Robot trajectory data
** Begin **

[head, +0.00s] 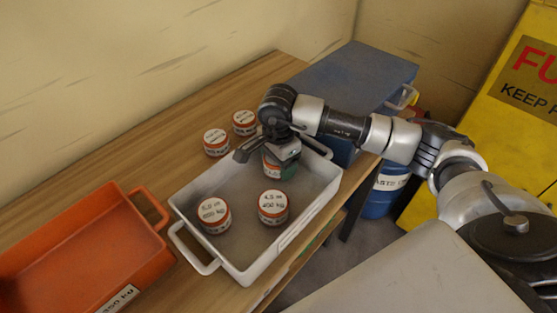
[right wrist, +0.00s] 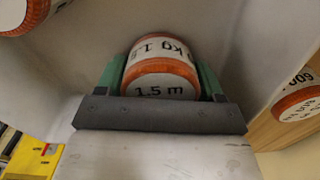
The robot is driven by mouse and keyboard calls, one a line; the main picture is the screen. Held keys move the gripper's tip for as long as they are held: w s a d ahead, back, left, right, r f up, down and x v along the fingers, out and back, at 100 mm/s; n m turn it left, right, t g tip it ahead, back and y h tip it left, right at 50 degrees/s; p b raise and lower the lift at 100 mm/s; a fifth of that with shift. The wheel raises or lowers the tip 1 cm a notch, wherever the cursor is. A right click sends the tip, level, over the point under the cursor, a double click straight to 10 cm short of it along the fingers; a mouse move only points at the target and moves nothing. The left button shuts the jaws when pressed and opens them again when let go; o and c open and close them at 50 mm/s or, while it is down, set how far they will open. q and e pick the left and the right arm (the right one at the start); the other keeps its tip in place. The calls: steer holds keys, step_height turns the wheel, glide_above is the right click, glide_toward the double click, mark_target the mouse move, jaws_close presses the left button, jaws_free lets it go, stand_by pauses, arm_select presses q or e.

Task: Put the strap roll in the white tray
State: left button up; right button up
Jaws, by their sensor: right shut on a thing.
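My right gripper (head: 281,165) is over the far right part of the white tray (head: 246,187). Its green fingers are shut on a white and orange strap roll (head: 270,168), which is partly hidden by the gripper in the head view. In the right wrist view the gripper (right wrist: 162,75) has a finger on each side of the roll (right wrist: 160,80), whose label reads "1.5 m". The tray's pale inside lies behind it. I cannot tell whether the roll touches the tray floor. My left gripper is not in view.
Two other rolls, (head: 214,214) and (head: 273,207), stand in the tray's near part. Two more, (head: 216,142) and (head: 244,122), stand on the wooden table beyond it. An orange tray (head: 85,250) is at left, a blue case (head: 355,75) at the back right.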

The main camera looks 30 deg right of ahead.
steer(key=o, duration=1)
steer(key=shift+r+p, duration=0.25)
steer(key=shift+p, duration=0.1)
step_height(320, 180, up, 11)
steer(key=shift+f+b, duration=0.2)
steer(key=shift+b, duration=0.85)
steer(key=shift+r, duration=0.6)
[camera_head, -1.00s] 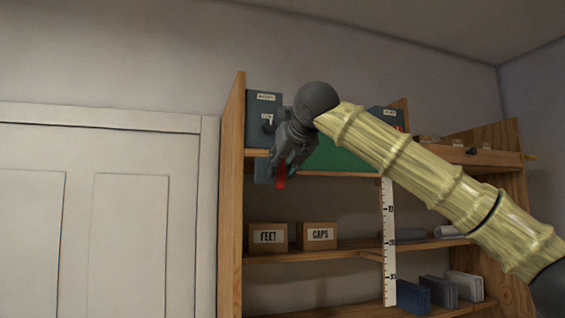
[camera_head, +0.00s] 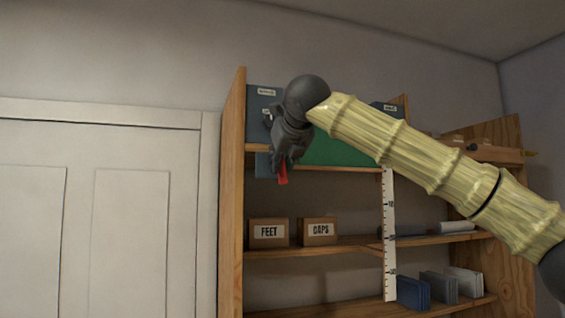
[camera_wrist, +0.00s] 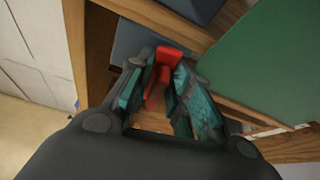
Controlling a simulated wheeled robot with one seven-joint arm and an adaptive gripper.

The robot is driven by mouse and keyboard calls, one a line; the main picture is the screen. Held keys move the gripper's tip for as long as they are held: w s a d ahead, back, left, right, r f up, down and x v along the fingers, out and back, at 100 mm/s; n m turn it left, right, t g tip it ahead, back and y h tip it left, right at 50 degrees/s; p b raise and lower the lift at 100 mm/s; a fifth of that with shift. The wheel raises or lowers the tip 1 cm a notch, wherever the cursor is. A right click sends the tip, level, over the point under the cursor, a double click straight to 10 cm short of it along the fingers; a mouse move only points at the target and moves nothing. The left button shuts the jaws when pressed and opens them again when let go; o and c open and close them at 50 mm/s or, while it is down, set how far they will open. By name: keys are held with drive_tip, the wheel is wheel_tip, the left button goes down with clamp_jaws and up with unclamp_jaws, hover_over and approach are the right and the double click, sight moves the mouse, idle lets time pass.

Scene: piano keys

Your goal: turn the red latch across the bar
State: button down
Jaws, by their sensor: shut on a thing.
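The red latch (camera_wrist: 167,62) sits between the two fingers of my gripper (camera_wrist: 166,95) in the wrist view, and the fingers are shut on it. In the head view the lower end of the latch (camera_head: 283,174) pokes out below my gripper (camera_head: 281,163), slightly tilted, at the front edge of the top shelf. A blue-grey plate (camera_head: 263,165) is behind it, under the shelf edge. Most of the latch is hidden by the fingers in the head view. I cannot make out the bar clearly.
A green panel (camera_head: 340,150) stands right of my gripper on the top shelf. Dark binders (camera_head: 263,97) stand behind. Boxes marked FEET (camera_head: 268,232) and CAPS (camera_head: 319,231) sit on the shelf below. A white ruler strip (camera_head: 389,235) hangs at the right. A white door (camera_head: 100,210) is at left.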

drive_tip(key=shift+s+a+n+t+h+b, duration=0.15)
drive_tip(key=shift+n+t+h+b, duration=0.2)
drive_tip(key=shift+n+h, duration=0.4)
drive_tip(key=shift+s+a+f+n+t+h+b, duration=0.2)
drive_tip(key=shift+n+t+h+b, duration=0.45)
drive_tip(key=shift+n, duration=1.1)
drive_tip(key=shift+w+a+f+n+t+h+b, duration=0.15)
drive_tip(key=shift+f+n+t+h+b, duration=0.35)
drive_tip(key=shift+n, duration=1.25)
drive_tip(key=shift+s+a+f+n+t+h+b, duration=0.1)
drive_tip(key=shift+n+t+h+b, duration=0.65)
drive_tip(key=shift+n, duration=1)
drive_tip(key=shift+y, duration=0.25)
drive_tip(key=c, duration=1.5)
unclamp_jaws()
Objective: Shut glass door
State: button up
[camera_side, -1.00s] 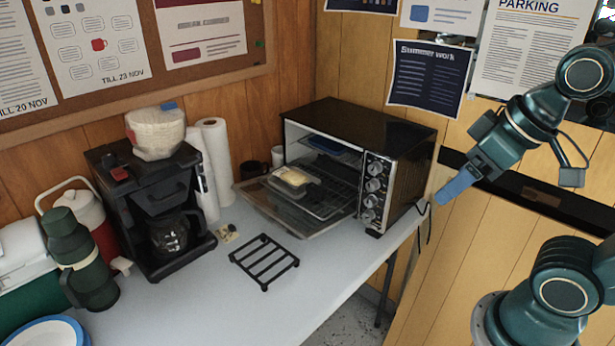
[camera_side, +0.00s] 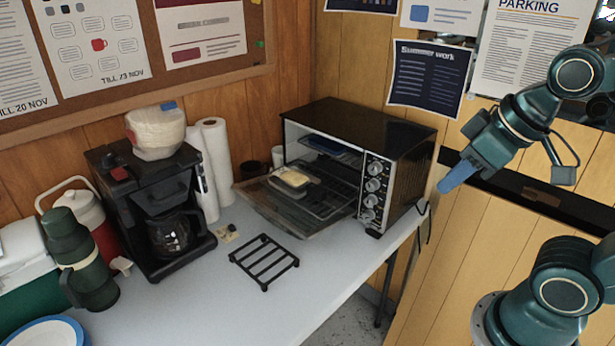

** End **

> **What to work on**: Starting at the line containing "Objective: Shut glass door", write out each line through the last one in the listing above, inclusive, and nothing else. Pictures are excluded from the copy.

> **Output of the task**:
Objective: Shut glass door
State: button up
[camera_side, -1.00s] 
[camera_side, +0.00s] 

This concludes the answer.